__Exercise instructions__.
Set down precisely the lines from the line with "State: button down" through the end of the material, inclusive, and no pictures.

=-=-=

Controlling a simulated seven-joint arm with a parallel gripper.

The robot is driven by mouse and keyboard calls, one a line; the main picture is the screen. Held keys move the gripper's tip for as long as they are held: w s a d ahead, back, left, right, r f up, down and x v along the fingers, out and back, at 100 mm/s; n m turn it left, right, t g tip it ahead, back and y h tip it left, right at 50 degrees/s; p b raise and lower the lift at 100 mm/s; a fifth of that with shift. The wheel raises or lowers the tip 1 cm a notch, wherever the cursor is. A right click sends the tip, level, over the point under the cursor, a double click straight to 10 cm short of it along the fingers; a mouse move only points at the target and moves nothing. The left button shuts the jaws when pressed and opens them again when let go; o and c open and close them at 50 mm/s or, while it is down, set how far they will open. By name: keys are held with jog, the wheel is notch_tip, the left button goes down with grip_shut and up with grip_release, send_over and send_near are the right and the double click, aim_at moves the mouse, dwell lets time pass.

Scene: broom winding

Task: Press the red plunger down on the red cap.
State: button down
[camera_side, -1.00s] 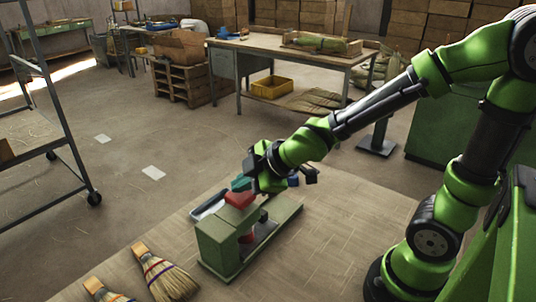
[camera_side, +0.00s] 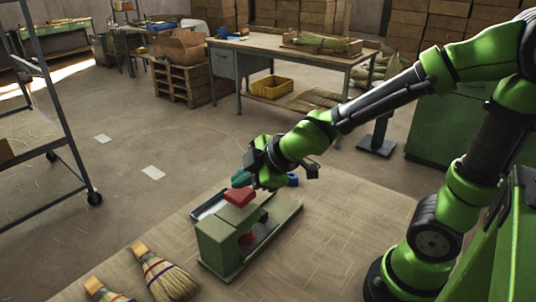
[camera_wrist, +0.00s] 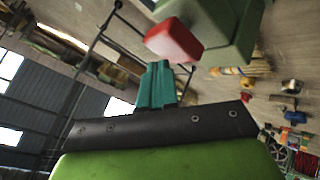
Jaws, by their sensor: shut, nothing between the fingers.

=-=-=

__Exercise solution__.
State: button down
[camera_side, -1.00s] 
[camera_side, +0.00s] 
[camera_wrist, +0.00s] 
Jaws, by their sensor: shut, nothing between the fingers.

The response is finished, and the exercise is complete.